Write the material out again exactly as it stands.

> _Available data_:
%%
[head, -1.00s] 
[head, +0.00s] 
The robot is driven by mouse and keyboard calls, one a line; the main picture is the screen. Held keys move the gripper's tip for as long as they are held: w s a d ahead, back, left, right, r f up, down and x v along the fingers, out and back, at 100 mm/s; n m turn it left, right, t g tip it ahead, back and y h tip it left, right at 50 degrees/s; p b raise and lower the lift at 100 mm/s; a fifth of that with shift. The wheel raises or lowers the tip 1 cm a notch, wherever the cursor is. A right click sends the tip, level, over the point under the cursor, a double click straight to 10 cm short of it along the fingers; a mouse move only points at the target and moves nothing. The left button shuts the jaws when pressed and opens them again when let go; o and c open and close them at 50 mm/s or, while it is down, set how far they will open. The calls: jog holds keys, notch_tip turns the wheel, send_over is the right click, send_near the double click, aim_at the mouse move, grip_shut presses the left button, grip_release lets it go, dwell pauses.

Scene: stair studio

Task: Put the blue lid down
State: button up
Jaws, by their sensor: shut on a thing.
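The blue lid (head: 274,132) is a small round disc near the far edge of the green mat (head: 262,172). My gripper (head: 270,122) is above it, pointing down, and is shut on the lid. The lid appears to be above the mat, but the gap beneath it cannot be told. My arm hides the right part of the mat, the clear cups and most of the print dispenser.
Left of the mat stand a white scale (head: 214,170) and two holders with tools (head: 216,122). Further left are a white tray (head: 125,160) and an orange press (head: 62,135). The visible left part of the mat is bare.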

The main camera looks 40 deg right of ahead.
%%
> _Final result_:
[head, -1.00s] 
[head, +0.00s] 
The robot is driven by mouse and keyboard calls, one a line; the main picture is the screen. Held keys move the gripper's tip for as long as they are held: w s a d ahead, back, left, right, r f up, down and x v along the fingers, out and back, at 100 mm/s; n m turn it left, right, t g tip it ahead, back and y h tip it left, right at 50 degrees/s; p b raise and lower the lift at 100 mm/s; a fifth of that with shift. The wheel raises or lowers the tip 1 cm a notch, wherever the cursor is. A right click sends the tip, level, over the point under the cursor, a double click straight to 10 cm short of it along the fingers; a mouse move only points at the target and moves nothing. The left button shuts the jaws when pressed and opens them again when let go; o and c open and close them at 50 mm/s or, while it is down, set how far they will open. The calls: jog holds keys, notch_tip turns the wheel, send_over is the right click, send_near the double click, aim_at the mouse move, grip_shut presses the left button, grip_release lets it go, dwell pauses.

Scene: stair studio

Task: Put the blue lid down
State: button up
Jaws, by their sensor: shut on a thing.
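The blue lid (head: 274,132) is a small round disc near the far edge of the green mat (head: 262,172). My gripper (head: 270,122) is above it, pointing down, and is shut on the lid. The lid appears to be above the mat, but the gap beneath it cannot be told. My arm hides the right part of the mat, the clear cups and most of the print dispenser.
Left of the mat stand a white scale (head: 214,170) and two holders with tools (head: 216,122). Further left are a white tray (head: 125,160) and an orange press (head: 62,135). The visible left part of the mat is bare.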

The main camera looks 40 deg right of ahead.

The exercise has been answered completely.